[Note: The following text was taken verbatim from the "M Men-Gleaner Manual, Love, Marriage, and You" used in 1956-1957. Previous entries in this series can be found here.]
In 1940 two young people of outstanding characters and abilities decided to marry. The girl, age twenty, was active and very much interested in her Church. She had worked for two years and wanted to “settle down.” The fellow was twenty-five, had a superior intellect, a fine personality and was well-respected by his associates. This couple had gone together for nearly three years and were well acquainted with the many phases of personality of each. They basically agreed on nearly everything except religion and the place for their marriage.
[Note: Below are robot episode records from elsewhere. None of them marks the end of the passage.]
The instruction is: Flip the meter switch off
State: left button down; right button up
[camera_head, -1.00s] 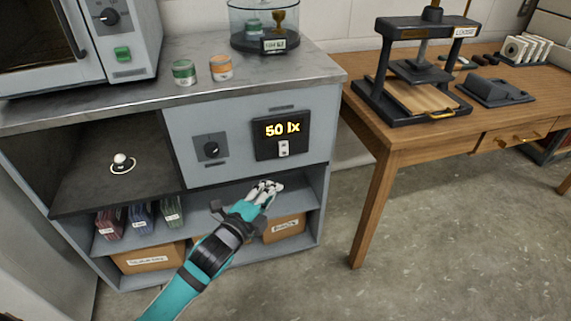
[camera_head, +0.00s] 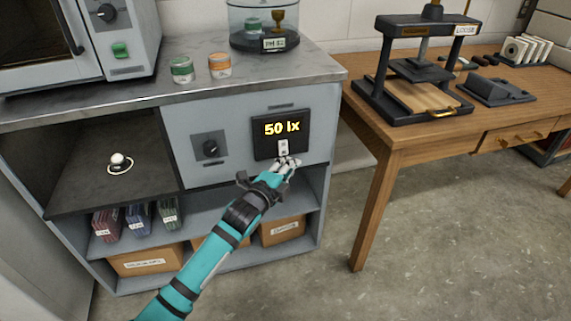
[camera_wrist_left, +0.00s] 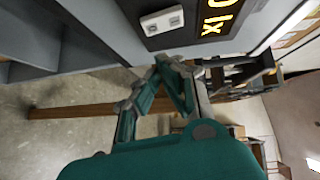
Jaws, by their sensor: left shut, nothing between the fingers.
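The meter (camera_head: 265,141) is a black panel on the front of the grey cabinet, with a lit "50 lx" reading. Its small white switch (camera_head: 283,146) sits below the reading. In the left wrist view the switch (camera_wrist_left: 161,21) shows whole, beside the lit digits (camera_wrist_left: 218,18). My left gripper (camera_head: 288,162) is shut and empty, its fingertips just below the switch in the head view. In the left wrist view the closed fingertips (camera_wrist_left: 170,62) are near the panel's edge; I cannot tell whether they touch it. My right gripper is not in view.
The cabinet top (camera_head: 300,74) holds two small jars and a glass case. A wooden table (camera_head: 400,140) with a press stands to the right. Open shelves lie below the meter.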

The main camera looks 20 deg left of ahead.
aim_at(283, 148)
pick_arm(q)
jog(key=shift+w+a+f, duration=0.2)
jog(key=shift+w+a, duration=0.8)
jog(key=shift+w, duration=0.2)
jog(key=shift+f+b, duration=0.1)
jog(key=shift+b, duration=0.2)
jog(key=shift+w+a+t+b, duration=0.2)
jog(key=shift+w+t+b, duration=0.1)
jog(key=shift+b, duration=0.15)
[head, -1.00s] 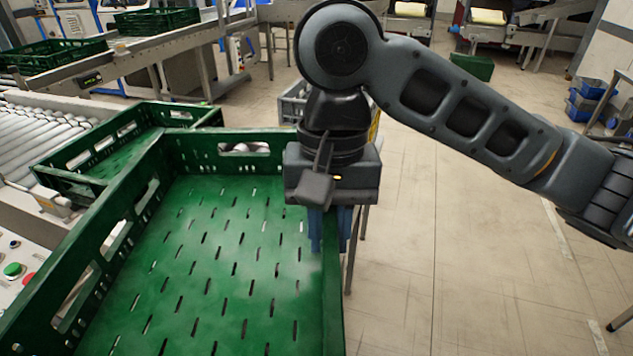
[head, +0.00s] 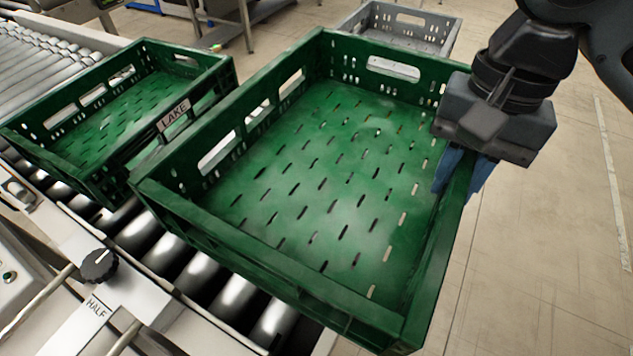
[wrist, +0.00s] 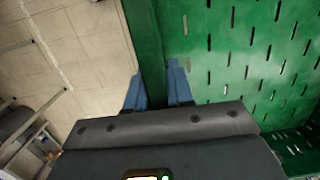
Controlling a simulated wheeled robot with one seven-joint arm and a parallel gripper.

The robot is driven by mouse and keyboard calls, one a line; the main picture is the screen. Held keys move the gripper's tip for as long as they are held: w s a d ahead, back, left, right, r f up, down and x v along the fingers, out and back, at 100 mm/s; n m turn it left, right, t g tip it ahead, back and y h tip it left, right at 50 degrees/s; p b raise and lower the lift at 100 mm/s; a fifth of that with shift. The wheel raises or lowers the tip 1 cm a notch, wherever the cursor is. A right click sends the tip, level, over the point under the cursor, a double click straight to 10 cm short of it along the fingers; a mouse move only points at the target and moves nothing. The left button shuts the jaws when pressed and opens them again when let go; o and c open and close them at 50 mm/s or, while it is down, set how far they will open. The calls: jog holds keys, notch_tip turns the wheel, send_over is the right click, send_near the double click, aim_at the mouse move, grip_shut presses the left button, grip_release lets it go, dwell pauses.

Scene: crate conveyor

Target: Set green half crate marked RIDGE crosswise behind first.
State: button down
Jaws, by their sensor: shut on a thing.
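A large green slotted crate (head: 335,290) is in the middle of the head view, empty and with no readable label. Its near left part overlaps the rollers; I cannot tell if it rests on them. My gripper (head: 462,175) is shut on its right wall, with blue fingers on both sides of the rim. The wrist view shows the fingers (wrist: 158,90) astride the green wall (wrist: 143,40). A second green crate (head: 75,190) sits on the rollers to the left. A LAKE tag (head: 173,115) is at its right end, close to the held crate. No RIDGE marking is readable.
The roller conveyor (head: 140,235) runs under the crates from the upper left. A panel with a black knob (head: 99,265) and a HALF label (head: 97,307) is at front left. A grey crate (head: 420,28) stands behind the held crate. The floor at right is clear.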

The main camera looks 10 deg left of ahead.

The girl had always hoped and dreamed of being married in one of the temples “for time and eternity.” The fellow was an inactive member of a Protestant church and had been investigating Mormonism for nearly two years. He still felt that he was not ready to ask for membership. This was their major stumbling block. What should they do? What did they do? The boy finally promised the girl that he would join the Church soon after they were married and then they would be married in the temple later. What happened? The young man joined the Church soon after their marriage but only because he had promised he would. He was ordained a deacon but that was as far as he progressed in the priesthood. Discord and difficulties crept into this marriage relationship and although two fine children were born, divorce resulted.
1. Why is temple marriage so important to Latter-day Saints?
2. What are the requirements for getting a temple recommend?
3. How might divorce have been prevented in this case?